Rinse and wash the beans, look for stones. Add the beans to a large pot and add the water. Add green pepper, onions, and bay leaves. Cook, uncovered, for 2 1/2 hours or until done.

In a frying pan, prepare a sofrito by sautéing the onions and bell pepper in the oil. Add the garlic and tomatoes and cook for another 15 minutes, stirring frequently. Add the ketchup, cayenne, and salt and pepper and mix well.

Combine the sofrito mixture with cooked beans. Heat together for 10 to 15 minutes. In the last 15 minutes of cooking, add the vinegar.

For the salsa, mix all the ingredients together in a bowl and let marinate for at least 1 hour to blend the flavors.

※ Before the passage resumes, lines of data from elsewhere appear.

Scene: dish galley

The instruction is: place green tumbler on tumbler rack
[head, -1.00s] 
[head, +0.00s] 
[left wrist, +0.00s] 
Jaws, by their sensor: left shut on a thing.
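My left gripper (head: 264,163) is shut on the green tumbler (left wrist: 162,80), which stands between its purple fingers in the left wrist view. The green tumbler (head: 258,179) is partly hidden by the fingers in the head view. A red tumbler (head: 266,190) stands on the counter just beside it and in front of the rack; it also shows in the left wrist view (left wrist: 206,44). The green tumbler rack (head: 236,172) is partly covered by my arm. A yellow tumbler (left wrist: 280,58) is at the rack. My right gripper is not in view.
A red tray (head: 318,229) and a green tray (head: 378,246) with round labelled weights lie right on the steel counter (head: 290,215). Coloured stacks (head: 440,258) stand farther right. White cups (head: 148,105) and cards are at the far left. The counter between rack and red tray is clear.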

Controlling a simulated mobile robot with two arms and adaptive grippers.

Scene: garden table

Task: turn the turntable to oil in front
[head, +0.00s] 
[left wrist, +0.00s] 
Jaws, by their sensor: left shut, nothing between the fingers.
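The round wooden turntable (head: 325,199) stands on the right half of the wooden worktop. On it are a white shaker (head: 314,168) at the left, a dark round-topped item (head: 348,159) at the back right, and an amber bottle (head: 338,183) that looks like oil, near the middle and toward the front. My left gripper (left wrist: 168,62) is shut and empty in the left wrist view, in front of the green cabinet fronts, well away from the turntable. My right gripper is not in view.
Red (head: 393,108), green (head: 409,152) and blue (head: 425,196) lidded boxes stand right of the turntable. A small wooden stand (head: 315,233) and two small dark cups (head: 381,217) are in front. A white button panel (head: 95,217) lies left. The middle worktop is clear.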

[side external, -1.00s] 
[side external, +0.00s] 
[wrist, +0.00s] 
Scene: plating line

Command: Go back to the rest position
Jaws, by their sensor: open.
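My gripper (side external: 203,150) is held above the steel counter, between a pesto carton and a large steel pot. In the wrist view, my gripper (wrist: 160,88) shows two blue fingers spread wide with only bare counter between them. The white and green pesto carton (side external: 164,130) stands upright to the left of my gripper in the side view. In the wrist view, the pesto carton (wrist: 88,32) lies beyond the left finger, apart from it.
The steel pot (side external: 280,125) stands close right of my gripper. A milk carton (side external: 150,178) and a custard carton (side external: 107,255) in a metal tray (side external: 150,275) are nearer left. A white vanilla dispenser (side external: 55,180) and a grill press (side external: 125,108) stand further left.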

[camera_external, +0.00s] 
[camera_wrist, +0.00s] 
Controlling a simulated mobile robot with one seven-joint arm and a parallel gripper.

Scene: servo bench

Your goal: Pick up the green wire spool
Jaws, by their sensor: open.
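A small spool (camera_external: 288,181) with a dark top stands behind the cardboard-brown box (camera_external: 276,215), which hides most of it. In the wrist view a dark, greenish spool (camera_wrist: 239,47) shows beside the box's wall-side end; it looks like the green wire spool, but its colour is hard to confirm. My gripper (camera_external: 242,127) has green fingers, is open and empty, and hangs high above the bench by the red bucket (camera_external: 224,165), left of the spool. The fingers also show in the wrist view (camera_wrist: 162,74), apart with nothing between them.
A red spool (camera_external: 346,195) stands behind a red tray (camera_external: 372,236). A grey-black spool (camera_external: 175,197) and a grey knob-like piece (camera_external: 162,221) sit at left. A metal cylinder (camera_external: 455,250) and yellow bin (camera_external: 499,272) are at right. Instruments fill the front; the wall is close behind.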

To cook the rice, combine it with the water or broth in a large saucepan. Cover and cook on low heat until all liquid is evaporated, about 20 to 25 minutes.

Drain the excess liquid from the beans. Divide the bean mixture on the flour tortillas and top each portion with cheese. Roll the tortillas and heat them until the cheese is melted and tortillas are heated through. (Fred put them on the griddle.)

Serve each burrito with the rice and salsa. Spice up rice with your favorite hot sauce.